Dataset section:
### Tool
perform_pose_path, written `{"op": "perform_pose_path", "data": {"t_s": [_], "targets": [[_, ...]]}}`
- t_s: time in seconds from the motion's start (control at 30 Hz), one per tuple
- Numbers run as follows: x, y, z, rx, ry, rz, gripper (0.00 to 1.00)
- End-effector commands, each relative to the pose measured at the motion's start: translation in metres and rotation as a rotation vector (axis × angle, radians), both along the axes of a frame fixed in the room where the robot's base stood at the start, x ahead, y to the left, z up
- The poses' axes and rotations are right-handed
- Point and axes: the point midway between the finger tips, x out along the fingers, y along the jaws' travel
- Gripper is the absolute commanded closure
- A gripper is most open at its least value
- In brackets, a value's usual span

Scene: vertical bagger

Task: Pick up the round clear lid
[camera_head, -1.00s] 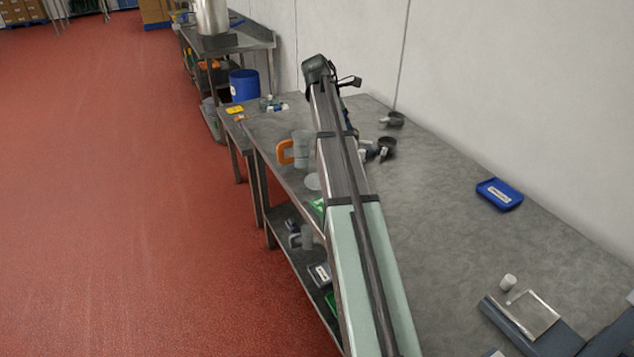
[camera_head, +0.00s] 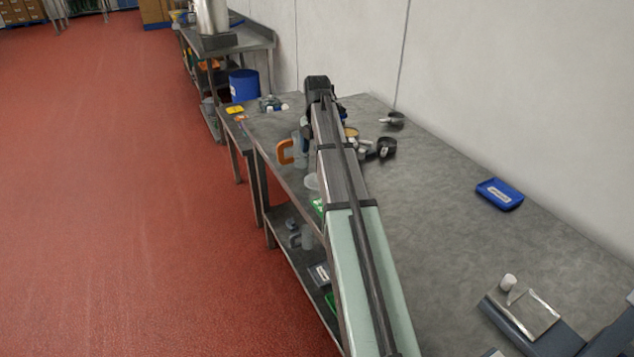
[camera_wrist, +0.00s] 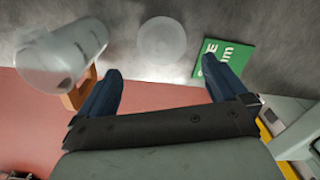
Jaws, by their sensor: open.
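The round clear lid (camera_wrist: 162,40) lies flat on the grey table in the wrist view, near the top middle. It also shows in the head view (camera_head: 311,181), partly hidden at the left edge of my arm. My gripper (camera_wrist: 165,84) is open and empty, with its two dark blue fingers spread apart. The lid is ahead of the fingertips and between their lines, not held. In the head view my arm covers the gripper's fingers.
Dark scoops (camera_head: 386,148) lie beyond my arm. A blue tray (camera_head: 499,194) sits farther right.

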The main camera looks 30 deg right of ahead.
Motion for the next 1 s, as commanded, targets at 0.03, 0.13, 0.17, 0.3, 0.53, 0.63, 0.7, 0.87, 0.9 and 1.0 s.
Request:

Problem to work on:
Your task is an exact transcription of all the data, minus the pictures.

Task result:
### Tool
perform_pose_path, written `{"op": "perform_pose_path", "data": {"t_s": [_], "targets": [[_, ...]]}}`
- t_s: time in seconds from the motion's start (control at 30 Hz), one per tuple
- Numbers run as follows: x, y, z, rx, ry, rz, gripper (0.00 to 1.00)
- End-effector commands, each relative to the pose measured at the motion's start: translation in metres and rotation as a rotation vector (axis × angle, radians), both along the axes of a frame fixed in the room where the robot's base stood at the start, x ahead, y to the left, z up
- The poses' axes and rotations are right-handed
- Point and axes: the point midway between the finger tips, x out along the fingers, y along the jaws' travel
- Gripper is the absolute commanded closure
- A gripper is most open at its least value
- In brackets, a value's usual span

Scene: vertical bagger

Task: Pick up the round clear lid
[camera_head, -1.00s] 
[camera_head, +0.00s] 
[camera_wrist, +0.00s] 
Jaws, by their sensor: open.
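The round clear lid (camera_wrist: 162,40) lies flat on the grey table in the wrist view, near the top middle. It also shows in the head view (camera_head: 311,181), partly hidden at the left edge of my arm. My gripper (camera_wrist: 165,84) is open and empty, with its two dark blue fingers spread apart. The lid is ahead of the fingertips and between their lines, not held. In the head view my arm covers the gripper's fingers.
Dark scoops (camera_head: 386,148) lie beyond my arm. A blue tray (camera_head: 499,194) sits farther right.

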The main camera looks 30 deg right of ahead.
Motion for the next 1 s, as commanded, targets at 0.03, 0.13, 0.17, 0.3, 0.53, 0.63, 0.7, 0.87, 0.9 and 1.0 s.
Request:

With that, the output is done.